Given task – Below are records. Copy every line with "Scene" in it.

Data excerpts –
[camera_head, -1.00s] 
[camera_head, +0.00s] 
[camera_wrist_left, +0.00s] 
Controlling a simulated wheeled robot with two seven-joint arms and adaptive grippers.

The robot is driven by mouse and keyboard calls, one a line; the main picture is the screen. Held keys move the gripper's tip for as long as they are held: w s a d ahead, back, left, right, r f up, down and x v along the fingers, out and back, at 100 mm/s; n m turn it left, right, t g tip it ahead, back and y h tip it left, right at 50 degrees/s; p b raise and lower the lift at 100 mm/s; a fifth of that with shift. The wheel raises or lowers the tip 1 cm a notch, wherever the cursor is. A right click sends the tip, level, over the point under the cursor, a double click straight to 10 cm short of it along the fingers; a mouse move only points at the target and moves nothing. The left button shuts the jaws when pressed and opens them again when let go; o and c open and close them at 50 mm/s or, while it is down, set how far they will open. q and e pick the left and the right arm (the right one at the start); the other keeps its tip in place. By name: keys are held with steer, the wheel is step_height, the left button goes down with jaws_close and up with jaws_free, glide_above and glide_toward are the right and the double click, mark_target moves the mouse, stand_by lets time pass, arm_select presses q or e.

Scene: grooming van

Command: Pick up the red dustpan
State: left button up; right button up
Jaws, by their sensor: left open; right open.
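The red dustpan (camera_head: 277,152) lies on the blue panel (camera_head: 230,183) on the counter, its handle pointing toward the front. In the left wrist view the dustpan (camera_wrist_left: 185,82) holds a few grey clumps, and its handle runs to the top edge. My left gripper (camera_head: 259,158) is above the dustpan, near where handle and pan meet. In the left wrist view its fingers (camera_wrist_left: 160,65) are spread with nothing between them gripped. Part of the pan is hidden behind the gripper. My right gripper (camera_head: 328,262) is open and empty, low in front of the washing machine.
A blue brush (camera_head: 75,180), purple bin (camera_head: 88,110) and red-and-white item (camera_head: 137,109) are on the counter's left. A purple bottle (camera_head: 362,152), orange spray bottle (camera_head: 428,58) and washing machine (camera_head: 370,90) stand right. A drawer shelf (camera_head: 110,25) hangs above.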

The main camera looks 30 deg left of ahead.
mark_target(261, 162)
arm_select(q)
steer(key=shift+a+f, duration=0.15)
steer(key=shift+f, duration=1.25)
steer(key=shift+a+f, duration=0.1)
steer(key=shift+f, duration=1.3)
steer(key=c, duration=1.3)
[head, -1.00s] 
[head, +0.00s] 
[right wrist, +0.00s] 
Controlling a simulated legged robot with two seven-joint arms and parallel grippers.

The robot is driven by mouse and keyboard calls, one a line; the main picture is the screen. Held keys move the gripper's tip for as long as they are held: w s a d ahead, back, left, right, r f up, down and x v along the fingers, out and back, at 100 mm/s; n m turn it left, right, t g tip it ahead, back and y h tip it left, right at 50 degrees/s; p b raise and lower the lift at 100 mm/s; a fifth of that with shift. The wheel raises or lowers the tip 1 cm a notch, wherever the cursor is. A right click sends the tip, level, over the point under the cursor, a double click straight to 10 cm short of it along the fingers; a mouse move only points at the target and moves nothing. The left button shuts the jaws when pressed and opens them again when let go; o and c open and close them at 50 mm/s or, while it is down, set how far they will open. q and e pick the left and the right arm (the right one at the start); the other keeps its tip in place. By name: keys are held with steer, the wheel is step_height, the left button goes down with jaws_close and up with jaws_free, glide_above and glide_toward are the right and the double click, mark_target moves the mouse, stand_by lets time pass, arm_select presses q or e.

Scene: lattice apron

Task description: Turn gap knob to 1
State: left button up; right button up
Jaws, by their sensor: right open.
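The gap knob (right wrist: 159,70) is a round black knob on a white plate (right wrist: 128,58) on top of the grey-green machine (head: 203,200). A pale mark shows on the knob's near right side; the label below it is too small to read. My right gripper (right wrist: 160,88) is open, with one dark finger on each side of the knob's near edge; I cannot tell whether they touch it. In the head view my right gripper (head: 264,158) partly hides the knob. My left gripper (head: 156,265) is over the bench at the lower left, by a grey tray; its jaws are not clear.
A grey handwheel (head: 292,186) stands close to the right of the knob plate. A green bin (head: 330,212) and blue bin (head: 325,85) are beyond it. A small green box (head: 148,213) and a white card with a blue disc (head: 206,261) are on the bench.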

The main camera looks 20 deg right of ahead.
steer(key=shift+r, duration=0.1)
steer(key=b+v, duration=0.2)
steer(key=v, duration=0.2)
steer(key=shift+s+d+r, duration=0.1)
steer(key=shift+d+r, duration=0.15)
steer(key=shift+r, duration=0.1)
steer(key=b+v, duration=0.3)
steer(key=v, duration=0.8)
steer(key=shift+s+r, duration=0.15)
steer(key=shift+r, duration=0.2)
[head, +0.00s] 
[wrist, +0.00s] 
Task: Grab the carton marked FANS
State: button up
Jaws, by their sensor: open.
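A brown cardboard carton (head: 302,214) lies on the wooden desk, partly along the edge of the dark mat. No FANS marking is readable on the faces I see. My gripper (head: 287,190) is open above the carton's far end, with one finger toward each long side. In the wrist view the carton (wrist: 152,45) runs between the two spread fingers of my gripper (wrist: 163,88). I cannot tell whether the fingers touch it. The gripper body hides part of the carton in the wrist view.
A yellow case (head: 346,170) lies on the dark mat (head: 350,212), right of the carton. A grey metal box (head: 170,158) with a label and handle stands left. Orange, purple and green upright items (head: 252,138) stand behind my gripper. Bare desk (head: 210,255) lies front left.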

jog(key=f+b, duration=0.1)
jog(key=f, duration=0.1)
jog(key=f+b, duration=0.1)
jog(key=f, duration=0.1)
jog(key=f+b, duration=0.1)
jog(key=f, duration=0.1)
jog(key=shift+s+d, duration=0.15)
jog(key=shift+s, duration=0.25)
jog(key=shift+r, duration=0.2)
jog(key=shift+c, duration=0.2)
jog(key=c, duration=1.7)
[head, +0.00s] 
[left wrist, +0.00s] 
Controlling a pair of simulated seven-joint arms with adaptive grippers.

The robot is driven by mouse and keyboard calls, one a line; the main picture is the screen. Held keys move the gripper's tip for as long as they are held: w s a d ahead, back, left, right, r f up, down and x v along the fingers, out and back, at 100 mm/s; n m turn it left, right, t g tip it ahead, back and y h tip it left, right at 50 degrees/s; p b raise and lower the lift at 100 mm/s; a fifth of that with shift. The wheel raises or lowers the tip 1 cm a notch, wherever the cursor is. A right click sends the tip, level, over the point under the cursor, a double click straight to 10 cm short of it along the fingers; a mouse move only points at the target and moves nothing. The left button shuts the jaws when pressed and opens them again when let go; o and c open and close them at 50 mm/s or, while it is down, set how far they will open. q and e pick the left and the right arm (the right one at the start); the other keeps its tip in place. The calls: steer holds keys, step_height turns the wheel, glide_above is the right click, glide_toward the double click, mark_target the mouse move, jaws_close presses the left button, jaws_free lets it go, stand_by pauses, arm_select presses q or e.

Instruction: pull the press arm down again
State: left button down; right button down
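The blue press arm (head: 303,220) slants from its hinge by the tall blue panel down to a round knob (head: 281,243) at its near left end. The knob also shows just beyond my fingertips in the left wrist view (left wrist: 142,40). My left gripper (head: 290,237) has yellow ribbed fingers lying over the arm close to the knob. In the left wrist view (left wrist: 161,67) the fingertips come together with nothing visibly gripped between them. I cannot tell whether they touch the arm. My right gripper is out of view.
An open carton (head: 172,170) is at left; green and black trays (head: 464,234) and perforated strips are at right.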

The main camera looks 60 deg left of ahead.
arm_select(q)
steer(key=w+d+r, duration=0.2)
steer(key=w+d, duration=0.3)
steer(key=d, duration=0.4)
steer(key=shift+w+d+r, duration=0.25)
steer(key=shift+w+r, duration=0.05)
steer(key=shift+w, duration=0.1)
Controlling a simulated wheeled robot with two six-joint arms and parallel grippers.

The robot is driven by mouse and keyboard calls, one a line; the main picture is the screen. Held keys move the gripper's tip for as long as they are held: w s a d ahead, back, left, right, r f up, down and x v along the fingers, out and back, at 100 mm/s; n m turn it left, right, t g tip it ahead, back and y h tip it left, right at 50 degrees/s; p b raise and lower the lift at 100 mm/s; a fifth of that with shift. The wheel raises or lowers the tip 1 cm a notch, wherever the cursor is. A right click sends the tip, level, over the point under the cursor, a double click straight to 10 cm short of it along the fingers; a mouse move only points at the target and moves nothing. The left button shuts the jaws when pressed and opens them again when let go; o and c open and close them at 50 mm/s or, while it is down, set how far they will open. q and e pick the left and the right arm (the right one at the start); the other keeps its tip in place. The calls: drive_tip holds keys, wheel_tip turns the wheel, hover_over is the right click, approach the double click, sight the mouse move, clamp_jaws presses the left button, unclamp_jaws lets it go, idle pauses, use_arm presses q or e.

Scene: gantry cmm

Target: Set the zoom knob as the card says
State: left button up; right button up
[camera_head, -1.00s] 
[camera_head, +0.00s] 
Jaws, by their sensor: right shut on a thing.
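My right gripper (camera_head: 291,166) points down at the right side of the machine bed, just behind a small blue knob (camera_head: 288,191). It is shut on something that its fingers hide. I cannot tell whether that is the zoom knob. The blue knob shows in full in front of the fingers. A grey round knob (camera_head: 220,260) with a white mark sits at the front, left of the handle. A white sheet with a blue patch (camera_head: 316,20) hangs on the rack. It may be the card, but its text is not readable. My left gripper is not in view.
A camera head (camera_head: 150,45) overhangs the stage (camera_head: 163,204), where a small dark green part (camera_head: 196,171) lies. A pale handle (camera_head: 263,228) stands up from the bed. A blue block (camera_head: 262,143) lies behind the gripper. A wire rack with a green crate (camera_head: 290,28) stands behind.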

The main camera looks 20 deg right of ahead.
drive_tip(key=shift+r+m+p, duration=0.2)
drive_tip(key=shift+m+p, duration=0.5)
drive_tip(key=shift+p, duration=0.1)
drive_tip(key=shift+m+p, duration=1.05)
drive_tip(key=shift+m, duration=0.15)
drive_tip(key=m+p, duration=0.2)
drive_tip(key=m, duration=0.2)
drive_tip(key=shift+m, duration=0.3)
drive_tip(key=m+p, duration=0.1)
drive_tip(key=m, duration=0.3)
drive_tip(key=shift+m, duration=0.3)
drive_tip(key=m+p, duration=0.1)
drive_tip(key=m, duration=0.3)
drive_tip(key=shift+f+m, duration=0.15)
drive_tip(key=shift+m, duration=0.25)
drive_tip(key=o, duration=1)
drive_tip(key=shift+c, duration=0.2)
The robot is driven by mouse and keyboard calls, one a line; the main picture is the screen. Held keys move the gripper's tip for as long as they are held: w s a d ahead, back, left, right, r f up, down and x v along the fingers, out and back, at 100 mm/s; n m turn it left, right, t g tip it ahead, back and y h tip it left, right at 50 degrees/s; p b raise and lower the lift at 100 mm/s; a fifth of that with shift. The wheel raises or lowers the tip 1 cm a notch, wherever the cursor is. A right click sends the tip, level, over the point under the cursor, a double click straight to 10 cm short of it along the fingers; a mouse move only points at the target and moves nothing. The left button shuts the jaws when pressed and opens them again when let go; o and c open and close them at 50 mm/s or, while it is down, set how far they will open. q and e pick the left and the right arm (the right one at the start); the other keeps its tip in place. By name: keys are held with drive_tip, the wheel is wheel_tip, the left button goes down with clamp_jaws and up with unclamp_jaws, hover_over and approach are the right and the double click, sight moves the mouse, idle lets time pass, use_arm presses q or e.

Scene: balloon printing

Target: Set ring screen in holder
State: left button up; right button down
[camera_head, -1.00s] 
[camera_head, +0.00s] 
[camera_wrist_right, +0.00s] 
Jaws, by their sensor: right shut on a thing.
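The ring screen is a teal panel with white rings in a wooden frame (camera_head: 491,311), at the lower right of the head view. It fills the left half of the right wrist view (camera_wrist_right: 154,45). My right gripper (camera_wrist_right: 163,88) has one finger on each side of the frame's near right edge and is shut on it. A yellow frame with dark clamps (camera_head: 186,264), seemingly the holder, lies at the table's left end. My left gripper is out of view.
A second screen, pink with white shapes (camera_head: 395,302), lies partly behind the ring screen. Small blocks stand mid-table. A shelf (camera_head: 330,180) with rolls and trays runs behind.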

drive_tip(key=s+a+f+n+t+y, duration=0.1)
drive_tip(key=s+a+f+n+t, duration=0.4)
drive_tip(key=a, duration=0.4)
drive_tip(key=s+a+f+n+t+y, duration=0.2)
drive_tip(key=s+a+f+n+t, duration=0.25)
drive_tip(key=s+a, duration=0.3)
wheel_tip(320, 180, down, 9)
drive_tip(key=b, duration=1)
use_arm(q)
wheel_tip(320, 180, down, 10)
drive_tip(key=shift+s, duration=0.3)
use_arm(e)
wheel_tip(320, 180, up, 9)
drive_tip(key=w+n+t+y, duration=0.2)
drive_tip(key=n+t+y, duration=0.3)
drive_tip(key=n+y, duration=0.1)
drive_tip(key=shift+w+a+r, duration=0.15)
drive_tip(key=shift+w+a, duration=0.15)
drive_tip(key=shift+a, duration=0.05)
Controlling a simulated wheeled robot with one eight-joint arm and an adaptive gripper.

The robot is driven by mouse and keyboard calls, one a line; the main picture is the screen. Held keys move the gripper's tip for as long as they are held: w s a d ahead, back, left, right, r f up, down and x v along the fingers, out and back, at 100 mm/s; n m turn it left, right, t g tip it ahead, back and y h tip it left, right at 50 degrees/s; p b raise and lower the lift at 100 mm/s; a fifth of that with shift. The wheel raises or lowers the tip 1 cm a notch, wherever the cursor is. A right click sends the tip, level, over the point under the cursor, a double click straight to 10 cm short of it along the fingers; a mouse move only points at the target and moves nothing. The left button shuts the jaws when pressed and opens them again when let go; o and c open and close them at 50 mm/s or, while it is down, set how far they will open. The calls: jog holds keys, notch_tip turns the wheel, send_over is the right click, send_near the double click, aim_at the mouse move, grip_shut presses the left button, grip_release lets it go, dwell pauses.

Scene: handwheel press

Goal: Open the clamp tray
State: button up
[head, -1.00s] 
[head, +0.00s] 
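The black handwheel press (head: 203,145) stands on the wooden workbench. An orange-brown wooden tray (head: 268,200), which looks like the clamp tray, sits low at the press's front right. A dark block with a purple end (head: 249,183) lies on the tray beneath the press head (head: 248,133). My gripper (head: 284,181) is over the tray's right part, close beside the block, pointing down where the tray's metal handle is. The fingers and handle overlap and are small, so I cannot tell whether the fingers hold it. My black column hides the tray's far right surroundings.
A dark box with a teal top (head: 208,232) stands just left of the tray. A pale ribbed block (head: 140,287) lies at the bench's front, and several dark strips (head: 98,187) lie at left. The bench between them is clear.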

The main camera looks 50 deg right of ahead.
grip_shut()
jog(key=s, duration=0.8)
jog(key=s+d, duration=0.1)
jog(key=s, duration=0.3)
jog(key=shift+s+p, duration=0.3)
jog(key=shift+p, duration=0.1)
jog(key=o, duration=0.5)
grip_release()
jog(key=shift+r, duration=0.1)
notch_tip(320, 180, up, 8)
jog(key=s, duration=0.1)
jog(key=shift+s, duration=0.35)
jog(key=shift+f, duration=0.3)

Solution –
Scene: grooming van
Scene: lattice apron
Scene: gantry cmm
Scene: balloon printing
Scene: handwheel press

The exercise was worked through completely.